We reject defendant’s argument that the court’s response to a note from the deliberating jury improperly removed the “intent to commit a crime therein” element of burglary in the second degree (Penal Law § 140.25) from the jury’s consideration. The court received a note from the deliberating jury asking, “Is taking down the mailbox an intent to commit a crime?” Before responding to the jury, the court stated to counsel, “Yes, I will respond to that.
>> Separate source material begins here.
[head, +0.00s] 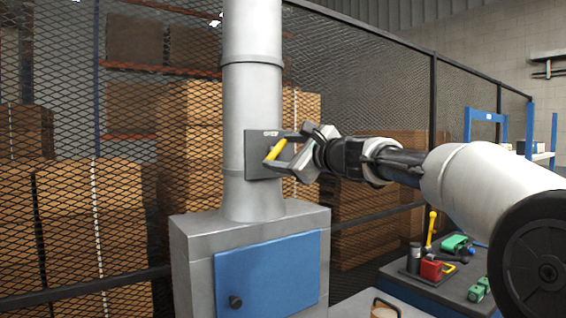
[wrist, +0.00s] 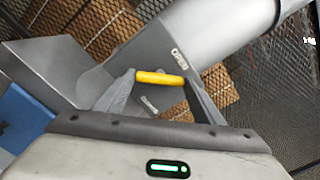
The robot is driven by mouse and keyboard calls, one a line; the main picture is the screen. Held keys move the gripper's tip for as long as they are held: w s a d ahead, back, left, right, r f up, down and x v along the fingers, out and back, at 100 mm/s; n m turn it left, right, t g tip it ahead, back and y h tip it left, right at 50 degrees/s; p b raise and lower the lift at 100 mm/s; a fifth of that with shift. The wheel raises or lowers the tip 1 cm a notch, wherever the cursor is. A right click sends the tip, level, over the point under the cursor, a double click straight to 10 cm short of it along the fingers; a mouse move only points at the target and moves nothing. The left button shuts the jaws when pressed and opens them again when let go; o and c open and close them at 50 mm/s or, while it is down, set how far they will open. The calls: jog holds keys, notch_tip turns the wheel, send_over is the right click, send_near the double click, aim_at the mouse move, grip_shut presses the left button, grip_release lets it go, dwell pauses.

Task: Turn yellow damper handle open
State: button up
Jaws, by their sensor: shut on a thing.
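The yellow damper handle (head: 275,149) sits on a grey plate (head: 254,168) fixed to the side of a vertical metal duct (head: 250,110). In the head view the handle is tilted, its upper end to the right. My gripper (head: 272,151) reaches it from the right and is shut on it. In the wrist view the yellow handle (wrist: 160,78) lies between the two fingertips of my gripper (wrist: 160,79). The word OPEN shows on the plate (wrist: 170,50) above the handle there. Smaller lettering below it is too small to read.
A grey cabinet (head: 188,250) with a blue door (head: 268,275) stands under the duct. A mesh fence (head: 370,90) runs behind, with stacked cardboard boxes (head: 90,200). A cart with tools (head: 400,283) stands at the lower right, below my arm.

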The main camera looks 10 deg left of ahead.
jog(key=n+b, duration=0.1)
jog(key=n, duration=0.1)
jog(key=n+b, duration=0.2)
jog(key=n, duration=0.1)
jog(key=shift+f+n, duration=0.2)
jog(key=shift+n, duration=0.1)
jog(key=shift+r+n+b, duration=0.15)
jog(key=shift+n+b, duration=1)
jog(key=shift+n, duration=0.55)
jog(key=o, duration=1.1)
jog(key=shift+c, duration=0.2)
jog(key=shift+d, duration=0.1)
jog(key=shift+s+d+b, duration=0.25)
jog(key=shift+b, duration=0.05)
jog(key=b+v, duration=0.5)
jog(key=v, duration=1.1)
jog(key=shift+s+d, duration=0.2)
And you have an objection.” When the jury returned, the court, as promised, simply restated the question aloud and responded, “Yes.” Almost immediately thereafter, the court repeated its original instructions on the elements of burglary and the definition of intent, in which it clearly informed the jury that intent is a question of fact upon which the prosecution bears the burden of proof beyond a reasonable doubt. After the court’s delivery of this supplemental instruction, defendant raised no objection to any part of the charge and sought no further clarification. Thus, notwithstanding the court’s remark “you have an objection,” defendant’s claim is unpreserved (see CPL 470.05 [2]; People v Velasquez, 188 AD2d 394 [1992], supra) and we decline to reach it in the interest of justice. Were we to reach this claim, we would find that given this context, there is no reasonable possibility that the jury could have misunderstood the court’s response as a statement that intent had been established. The court neither stated its opinion nor directed a verdict with regard to the element of intent; rather, in context, it told the jurors that if they found that defendant had removed the mailboxes from the wall, such an act could satisfy the “intent to commit a crime therein” element if the jurors so determined. Finally, we note that the issue of intent was not contested. The fact that a burglary had been perpetrated was never at issue at trial. Only defendant’s involvement was in *260question. Concur—Mazzarelli, J.P., Sullivan, Sweeny, Catterson and McGuire, JJ.